1. YAZARLAR

  2. Sevgül Uludağ

  3. Kömürcü’de yeni kazılar...
Sevgül Uludağ

Sevgül Uludağ

0090 542853 8436/00357 99 966518

Kömürcü’de yeni kazılar...

A+A-

Kayıplar Komitesi’nin adamızın kuzeyinde ve güneyinde yürütmekte olduğu ve gerek 1963-64, gerekse 1974’te “kayıp” edilmiş olan Kıbrıslıtürkler’le Kıbrıslırumlar’ın gömü yerlerinin aranmakta olduğu kazılara bir yenisi eklendi ve Kömürcü’de yeni kazılara başlandı. Kömürcü’de kuyu kazıları yapılacağı kaydedildi. Hatırlanacağı gibi yıllar önce bir Kıbrıslıtürk okurumuz, bize ve Kayıplar Komitesi’ne Kömürcü ve Ağırdağ yöresinde pek çok olası gömü yeri göstermiş, yapılan kazılarda gerek 1963, gerekse 1974’te “kayıp” edilmiş toplam sekiz Kıbrıslırum’dan geride kalanlar bir dere yatağında ve bir kuyuda bulunmuştu... Okurumuz, Kömürcü’de ve Ağırdağ yöresinde henüz kazılmayan başka olası gömü yerleri de göstermişti. Bunlardan birisi Kömürcü’den Boğaz’a doğru çam ağaçları altında olası bir gömü yeriydi. 1963-64 döneminde eşeciğiyle birlikte yaşlı bir Kıbrıslırum kaçırılarak bu bölgede bir ağaca asılarak öldürülmüş, ardından ise bir kuyuya gömülmüştü. Sözkonusu “kayıp” Kıbrıslırum’un ailesiyle röportajlar yapmış ve konuyu gündeme taşımıştık. Ancak çam ağaçları altında bulunduğu söylenen sözkonusu kuyunun yeri hala saptanmadı... Okurumuz dere yatağı yanında bir kuyuya da bazı “kayıp” Kıbrıslırumlar’ın gömüldüğü bilgisini vermiş ve o günlerde bize ve Kayıplar Komitesi’ne sözünü ettiği bölgede olabilecek bir kuyunun yerini de göstermişti.  Sözkonusu olası gömü yerlerini okurumuz bize ve Kayıplar Komitesi yetkililerine 18 Ağustos 2010 tarihinde yani bundan tam 12 sene evvel göstermiş ve ayrıntılı bilgi vermişti... Bu okurumuzun çabaları sonucu sekiz “kayıp” Kıbrıslırum’dan geride kalanlar bulundu – ona insaniyeti için çok teşekkür ediyoruz...

 

KAZILARDA SON DURUM...

Geçtiğimiz hafta içerisinde yürütülen kazılarla ilgili olarak Kayıplar Komitesi Kıbrıslıtürk Üye Ofisi Kazılar Koordinatörü Arkeolog Gülseren Baranhan’ın verdiği bilgiler şöyle:

***  Omorfo/Güzelyurt: 1974 kaybı bir  Kıbrıslırum'un narenciye bahçesi yolunda kamışların arasında gömülü olduğu bilgisi doğrultusunda başlatılan kazılar sırasında dağınık şekilde insan kalıntılarına rastlanmış ardından kayıp şahsın gömü yeri tespit edilmiştir. Kazı çalışmalarını son ölçümlerin yapılmasının ardından kazı kapatılmıştır.

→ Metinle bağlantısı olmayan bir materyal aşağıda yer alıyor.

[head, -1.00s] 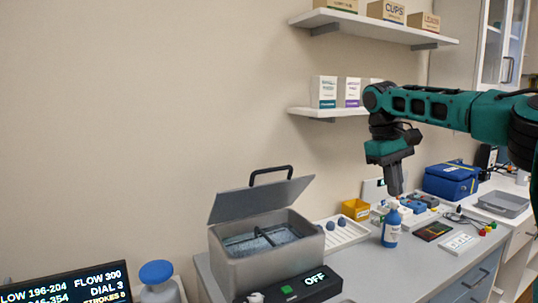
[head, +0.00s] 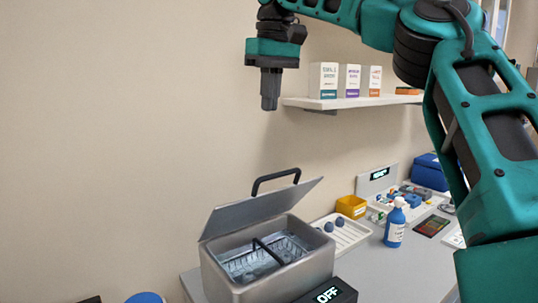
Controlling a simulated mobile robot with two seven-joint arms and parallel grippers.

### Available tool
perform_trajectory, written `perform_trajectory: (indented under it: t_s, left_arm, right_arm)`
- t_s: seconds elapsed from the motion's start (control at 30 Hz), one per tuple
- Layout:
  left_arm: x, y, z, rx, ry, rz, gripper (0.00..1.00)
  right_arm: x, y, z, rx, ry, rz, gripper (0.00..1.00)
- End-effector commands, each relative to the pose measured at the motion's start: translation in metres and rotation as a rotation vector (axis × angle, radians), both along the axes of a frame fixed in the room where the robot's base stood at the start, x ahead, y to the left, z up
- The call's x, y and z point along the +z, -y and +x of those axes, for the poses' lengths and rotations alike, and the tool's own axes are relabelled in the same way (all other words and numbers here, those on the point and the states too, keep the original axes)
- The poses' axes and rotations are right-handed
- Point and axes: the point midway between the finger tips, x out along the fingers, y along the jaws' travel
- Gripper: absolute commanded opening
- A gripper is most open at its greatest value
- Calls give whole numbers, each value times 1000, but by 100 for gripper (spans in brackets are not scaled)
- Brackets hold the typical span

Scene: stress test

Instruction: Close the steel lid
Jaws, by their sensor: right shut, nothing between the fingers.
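The steel lid (head: 258,208) stands tilted open at the back of a steel bath box (head: 268,284), with a black handle (head: 277,179) on its top. Inside the box is a wire basket (head: 240,265) with a dark handle, in what looks like liquid. My right gripper (head: 269,104) is shut and empty, pointing down. It is in the air above the lid's handle in the picture, apart from it. My left gripper is not in view.
A black box with an "OFF" display (head: 328,292) stands in front of the bath. A white tray (head: 345,236), a blue bottle (head: 395,223) and a yellow bin (head: 351,207) are to the right. A shelf (head: 350,101) with cartons is on the wall behind.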

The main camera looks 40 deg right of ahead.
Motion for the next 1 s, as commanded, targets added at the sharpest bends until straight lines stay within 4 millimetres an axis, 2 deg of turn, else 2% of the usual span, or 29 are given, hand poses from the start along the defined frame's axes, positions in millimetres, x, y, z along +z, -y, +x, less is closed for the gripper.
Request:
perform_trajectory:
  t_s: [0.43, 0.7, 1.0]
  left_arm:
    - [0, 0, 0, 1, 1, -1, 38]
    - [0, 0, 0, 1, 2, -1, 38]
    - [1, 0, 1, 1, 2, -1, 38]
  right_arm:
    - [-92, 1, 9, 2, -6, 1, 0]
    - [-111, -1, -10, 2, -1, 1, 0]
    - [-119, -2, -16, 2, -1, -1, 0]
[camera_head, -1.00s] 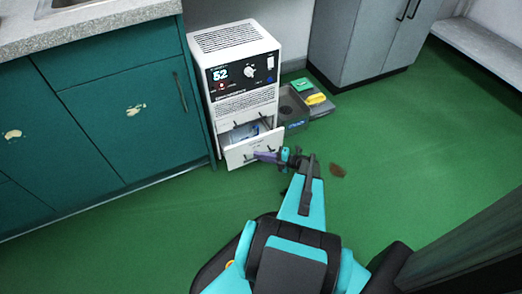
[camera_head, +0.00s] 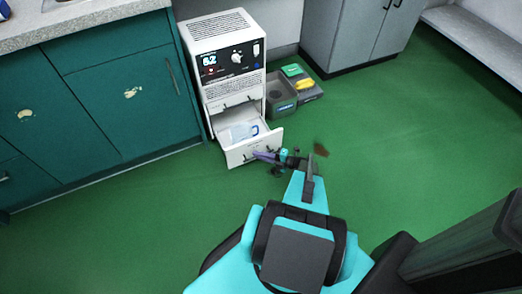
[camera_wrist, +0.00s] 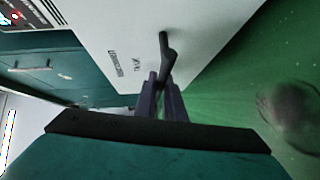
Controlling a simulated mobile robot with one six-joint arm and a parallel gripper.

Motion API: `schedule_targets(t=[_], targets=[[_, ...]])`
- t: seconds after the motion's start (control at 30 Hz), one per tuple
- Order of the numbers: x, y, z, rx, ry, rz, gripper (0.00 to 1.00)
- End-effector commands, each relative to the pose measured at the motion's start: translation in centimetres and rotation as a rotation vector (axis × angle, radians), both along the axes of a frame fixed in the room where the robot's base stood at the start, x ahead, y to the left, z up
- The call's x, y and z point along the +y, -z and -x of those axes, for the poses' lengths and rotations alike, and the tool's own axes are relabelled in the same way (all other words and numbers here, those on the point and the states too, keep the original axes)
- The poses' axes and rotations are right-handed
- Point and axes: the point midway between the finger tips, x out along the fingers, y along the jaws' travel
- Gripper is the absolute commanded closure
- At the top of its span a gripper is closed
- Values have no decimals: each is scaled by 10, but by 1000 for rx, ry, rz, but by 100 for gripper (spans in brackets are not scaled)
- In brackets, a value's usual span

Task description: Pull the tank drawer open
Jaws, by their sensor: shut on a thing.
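The white dehumidifier-like unit (camera_head: 222,62) stands on the floor beside the teal cabinets. Its low tank drawer (camera_head: 238,157) is pulled well out, and a pale tank with a blue part (camera_head: 243,131) shows inside. My gripper (camera_head: 259,155) is at the drawer front. In the wrist view, the purple fingers of my gripper (camera_wrist: 160,82) are closed on the dark bar handle (camera_wrist: 167,48) of the white drawer front (camera_wrist: 125,35). The fingertips partly hide the handle's near end.
Teal cabinets (camera_head: 110,95) stand at the left. A grey bin (camera_head: 281,103) and a tray with green and yellow things (camera_head: 303,84) lie right of the unit. A brown patch (camera_head: 320,150) is on the floor. Open green floor (camera_head: 400,140) lies to the right.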

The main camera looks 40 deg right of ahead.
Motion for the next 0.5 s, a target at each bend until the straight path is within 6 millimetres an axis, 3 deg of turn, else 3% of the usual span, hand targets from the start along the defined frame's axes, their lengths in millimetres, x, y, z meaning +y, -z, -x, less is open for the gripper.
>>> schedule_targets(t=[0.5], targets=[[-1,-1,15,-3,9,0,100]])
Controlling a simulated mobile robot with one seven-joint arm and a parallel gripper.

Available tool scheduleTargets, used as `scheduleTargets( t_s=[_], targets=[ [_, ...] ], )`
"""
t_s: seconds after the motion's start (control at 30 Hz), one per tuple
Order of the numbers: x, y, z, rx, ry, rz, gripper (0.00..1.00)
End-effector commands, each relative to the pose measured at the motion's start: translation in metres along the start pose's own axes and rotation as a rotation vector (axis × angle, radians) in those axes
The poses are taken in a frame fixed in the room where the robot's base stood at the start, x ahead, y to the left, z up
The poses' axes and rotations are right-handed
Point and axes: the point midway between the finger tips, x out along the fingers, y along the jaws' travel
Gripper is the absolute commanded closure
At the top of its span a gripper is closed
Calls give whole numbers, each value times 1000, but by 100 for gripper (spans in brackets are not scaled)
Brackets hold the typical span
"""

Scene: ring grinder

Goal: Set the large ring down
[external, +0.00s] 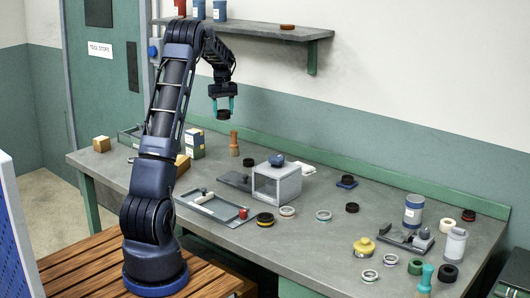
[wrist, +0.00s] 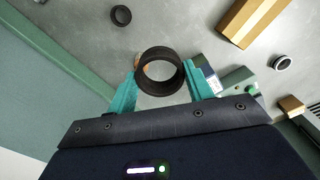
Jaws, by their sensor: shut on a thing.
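My gripper (external: 222,104) is shut on a large black ring (external: 223,115), high above the back left part of the bench. In the wrist view the ring (wrist: 161,52) sits between the two teal fingers (wrist: 162,80), one on each side, with its hole facing the camera. The ring is clear of the bench top. Which of the several rings on the bench match it in size cannot be told.
The grey bench (external: 330,235) has bare patches at centre. A wooden-handled tool (external: 234,143) stands below my gripper, with a small black ring (external: 249,162) near it. A grey box-shaped machine (external: 277,184), a tray (external: 190,209) and a wall shelf (external: 262,31) are nearby.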

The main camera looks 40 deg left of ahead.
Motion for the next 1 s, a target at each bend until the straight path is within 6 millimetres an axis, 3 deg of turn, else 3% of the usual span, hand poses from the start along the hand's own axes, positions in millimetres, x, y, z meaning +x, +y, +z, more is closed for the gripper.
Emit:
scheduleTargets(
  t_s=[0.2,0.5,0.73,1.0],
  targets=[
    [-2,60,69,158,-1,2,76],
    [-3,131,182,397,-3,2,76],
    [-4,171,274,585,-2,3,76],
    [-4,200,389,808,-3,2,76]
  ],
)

***  Kömürcü/Kiomourtzou: 1963 kaybı bir grup Kıbrıslırum'un dere yatağına yakın çoban kuyulardan birine gömülmüş olduğu bilgisi ile başlatılan kazı çalışmaları devam etmektedir.

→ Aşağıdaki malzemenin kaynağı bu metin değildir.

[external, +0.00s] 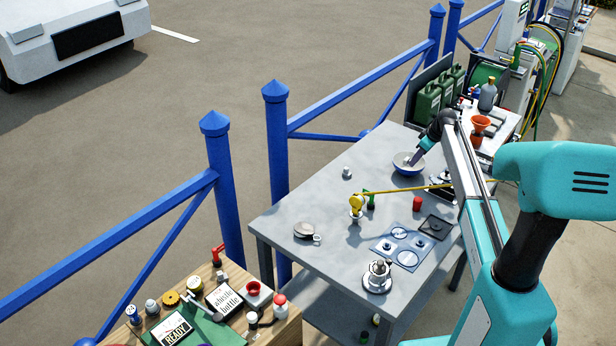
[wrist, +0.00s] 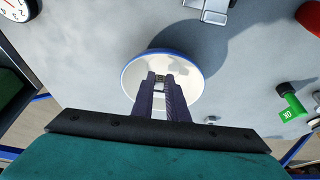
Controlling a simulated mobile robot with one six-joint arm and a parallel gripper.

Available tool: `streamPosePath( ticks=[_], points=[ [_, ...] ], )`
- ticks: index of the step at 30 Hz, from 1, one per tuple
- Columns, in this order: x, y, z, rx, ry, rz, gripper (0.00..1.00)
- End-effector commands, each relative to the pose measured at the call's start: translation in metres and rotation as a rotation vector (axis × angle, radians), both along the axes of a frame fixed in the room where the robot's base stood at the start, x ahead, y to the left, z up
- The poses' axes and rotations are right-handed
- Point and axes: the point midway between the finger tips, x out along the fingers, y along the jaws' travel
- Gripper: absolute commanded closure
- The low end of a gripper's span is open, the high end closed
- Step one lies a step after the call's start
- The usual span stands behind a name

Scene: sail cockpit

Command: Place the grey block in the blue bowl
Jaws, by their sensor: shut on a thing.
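The blue bowl (external: 409,171), blue outside with a pale inside, stands at the far part of the grey table in the external view. It also shows in the wrist view (wrist: 192,73), below the fingertips. My gripper (external: 416,158) points down at the bowl, its fingertips over or inside it; the exact height is hard to tell. In the wrist view my gripper (wrist: 161,80) is shut on the small grey block (wrist: 160,78), which is mostly hidden between the dark fingers. The block lies within the outline of the bowl.
The grey table (external: 320,190) holds a red cup-like item (external: 417,203), a yellow-topped item (external: 356,203), a blue-grey plate with round discs (external: 402,246) and a metal pot-like item (external: 378,275). A green item (wrist: 292,104) lies right of the bowl. Blue railing posts (external: 276,150) stand behind the table.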

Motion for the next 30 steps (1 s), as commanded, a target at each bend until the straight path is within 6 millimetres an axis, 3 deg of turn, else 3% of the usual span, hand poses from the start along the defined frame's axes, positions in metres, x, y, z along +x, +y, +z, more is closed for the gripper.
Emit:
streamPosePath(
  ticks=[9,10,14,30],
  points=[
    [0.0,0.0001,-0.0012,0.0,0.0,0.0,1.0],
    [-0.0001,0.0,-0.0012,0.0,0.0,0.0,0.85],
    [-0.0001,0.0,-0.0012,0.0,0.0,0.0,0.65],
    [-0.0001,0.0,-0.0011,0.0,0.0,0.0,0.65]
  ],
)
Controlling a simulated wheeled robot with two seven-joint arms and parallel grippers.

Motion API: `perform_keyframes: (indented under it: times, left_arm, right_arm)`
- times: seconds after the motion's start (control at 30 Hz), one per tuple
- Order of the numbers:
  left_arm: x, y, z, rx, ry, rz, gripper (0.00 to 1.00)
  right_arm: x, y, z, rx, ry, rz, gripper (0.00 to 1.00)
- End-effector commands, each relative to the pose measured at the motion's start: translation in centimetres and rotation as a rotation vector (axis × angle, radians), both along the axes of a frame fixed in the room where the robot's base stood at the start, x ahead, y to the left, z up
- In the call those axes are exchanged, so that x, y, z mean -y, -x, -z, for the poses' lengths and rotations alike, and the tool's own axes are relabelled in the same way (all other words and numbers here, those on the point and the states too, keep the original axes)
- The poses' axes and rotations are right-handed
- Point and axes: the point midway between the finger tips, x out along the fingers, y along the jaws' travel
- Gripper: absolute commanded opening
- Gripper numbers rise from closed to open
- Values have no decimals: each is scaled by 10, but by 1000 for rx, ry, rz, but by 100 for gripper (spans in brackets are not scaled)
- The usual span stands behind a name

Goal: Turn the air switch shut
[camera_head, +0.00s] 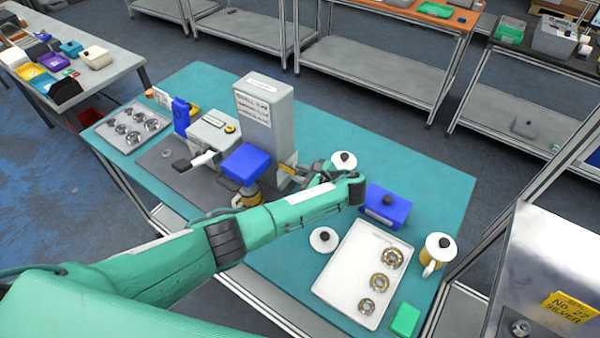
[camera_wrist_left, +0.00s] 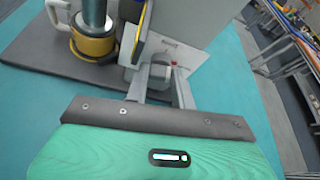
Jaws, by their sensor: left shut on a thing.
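The grey press machine (camera_head: 264,115) stands on a dark base plate on the teal table. My left arm reaches across the table, and my left gripper (camera_head: 288,174) is at the machine's lower right side, beside a small yellow label (camera_head: 289,160). The fingers hide much of the switch. My right gripper is not in view.
A blue box (camera_head: 385,207), a white tray (camera_head: 340,283) with metal rings, a yellow mug (camera_head: 436,262) and a green block (camera_head: 405,319) lie right of my arm. A silver tray (camera_head: 131,133) is at the left. The table's back right is clear.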

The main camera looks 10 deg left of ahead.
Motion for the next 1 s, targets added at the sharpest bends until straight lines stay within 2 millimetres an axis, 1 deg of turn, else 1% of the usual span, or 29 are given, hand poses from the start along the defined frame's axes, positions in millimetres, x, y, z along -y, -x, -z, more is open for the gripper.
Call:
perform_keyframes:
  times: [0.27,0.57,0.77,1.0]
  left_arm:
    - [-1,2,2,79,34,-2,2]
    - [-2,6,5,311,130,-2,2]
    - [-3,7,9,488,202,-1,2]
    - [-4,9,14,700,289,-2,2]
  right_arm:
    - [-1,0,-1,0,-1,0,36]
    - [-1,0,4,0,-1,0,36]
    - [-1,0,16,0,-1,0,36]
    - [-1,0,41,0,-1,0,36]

***  Petra tu Digeni/ Yeniceköy: 1974 kaybı 2-8 Kıbrıslırum'un ovalık bir arazide, zeytin ağaçları çevresinde gömülü  olduğu bilgisi doğrultusunda başlatılan kazı çalışmalarında dağınık insan kalıntılarına ulaşılmıştır. Çalışmalar halen devam etmektedir.

***  Ötüken/Spatharikon: 1963 kaybı üç Kıbrıslıtürk'ün denize yakın, ormanlık bir arazide gömülmüş olduğu bilgisi ile başlatılan kazı çalışmaları tamamlanmış olup, kazının son ölçümlerin yapılmasının ardından kapatılması öngörülmüştür.

***  Esentepe/Ayguruş/Ayios Amvrosios:  Duyarlı bir vatandaşın, bölgede insan kemiği bulup, komiteyi bilgilendirmesi üzerine başlatılan kazı çalışmalarında, gömü yeri tahrip edilmiş olduğundan insan kemiklerine dağınık bir biçimde ulaşılmıştır ve çalışmalar manuel bir şekilde devam etmektedir.

***  Dilekkaya/Ayakebir/Agia: 1974 kaybı 1 veya 3 - 4 kişinin derenin çevresinde gömülmüş olduğu bilgisi doğrultusunda araziye yapılan ziyaret sırasında yüzeyde insan kemiğine rastlanması üzerine kazı çalışmaları başlamıştır. Kazı çalışmalarının genişletilebilmesi için, ekili tarlaların sürülmesi ardından tekrar başayan kazı faaliyetlerinde sona doğru gelinmektedir. Bu bölgede dört kayıptan geride kalanlara ulaşılmıştır.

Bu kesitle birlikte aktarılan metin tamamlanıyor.